This varies enormously from one regex flavor to the next. For example, JavaScript only lets you use the forward-slash (or solidus) as a delimiter for regex literals, but in Perl you can use just about any punctuation character--including, in more recent versions, non-ASCII characters like «
and »
. When you use characters that come in balanced pairs like braces, parentheses, or the double-arrow quotes above, they have to be properly balanced:
m«\d+»
s{foo}{bar}
Ruby also lets you choose different delimiters if you use the %r
prefix, but I don't know if that extends to the balanced delimiters or non-ASCII characters. Many languages don't support regex literals at all; you just write the regexes as string literals, for example:
r'\d+' // Python
@"\d+" // C#
"\\d+" // Java
Note the double backslash in the Java version. That's necessary because the string gets processed twice: once by the Java compiler and once by the compile()
method of the Pattern class. Most other languages provide a "raw" or "verbatim" form of string literal that all but eliminates such backslash-itis.
And then there's PHP. Its preg
regex functions are built on top of the PCRE library, which closely imitates Perl's regexes, including the wide variety of delimiters.

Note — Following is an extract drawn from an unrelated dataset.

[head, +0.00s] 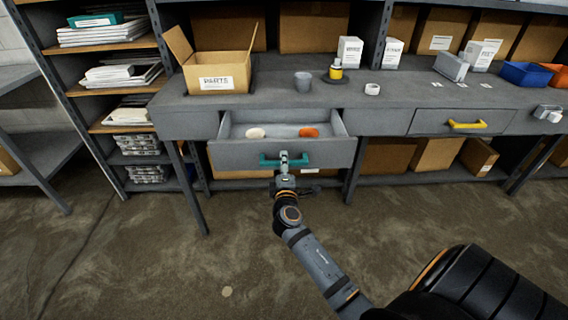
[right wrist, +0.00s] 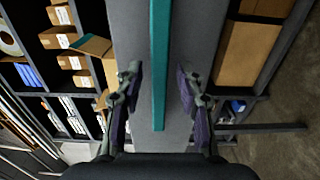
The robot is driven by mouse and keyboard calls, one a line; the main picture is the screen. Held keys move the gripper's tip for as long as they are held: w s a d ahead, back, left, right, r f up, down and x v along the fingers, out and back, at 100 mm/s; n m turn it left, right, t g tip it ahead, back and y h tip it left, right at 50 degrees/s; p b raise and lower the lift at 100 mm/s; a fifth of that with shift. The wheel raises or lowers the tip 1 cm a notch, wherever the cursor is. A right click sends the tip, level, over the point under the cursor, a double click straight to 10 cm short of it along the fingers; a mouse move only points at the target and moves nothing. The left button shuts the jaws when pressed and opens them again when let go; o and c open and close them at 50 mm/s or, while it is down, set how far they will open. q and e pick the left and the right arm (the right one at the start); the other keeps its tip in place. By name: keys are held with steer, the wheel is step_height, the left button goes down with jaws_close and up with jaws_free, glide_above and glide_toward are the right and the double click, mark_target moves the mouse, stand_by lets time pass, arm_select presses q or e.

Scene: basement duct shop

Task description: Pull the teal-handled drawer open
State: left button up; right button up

However, PHP itself doesn't support regex literals, so you have to write them as if they were regex literals embedded in string literals, like so:
'/\d+/g' // match modifiers go after the slash but inside the quotes
"{\\d+}" // double-quotes may or may not require double backslashes
Finally, note that even those languages which do support regex literals don't usually offer anything like Perl's s/…/…/
construct. The closest equivalent is a function call that takes a regex literal as the first argument and a string literal as the second, like so:
s = s.replace(/foo/i, 'bar') // JavaScript
s.gsub!(/foo/i, "bar") // Ruby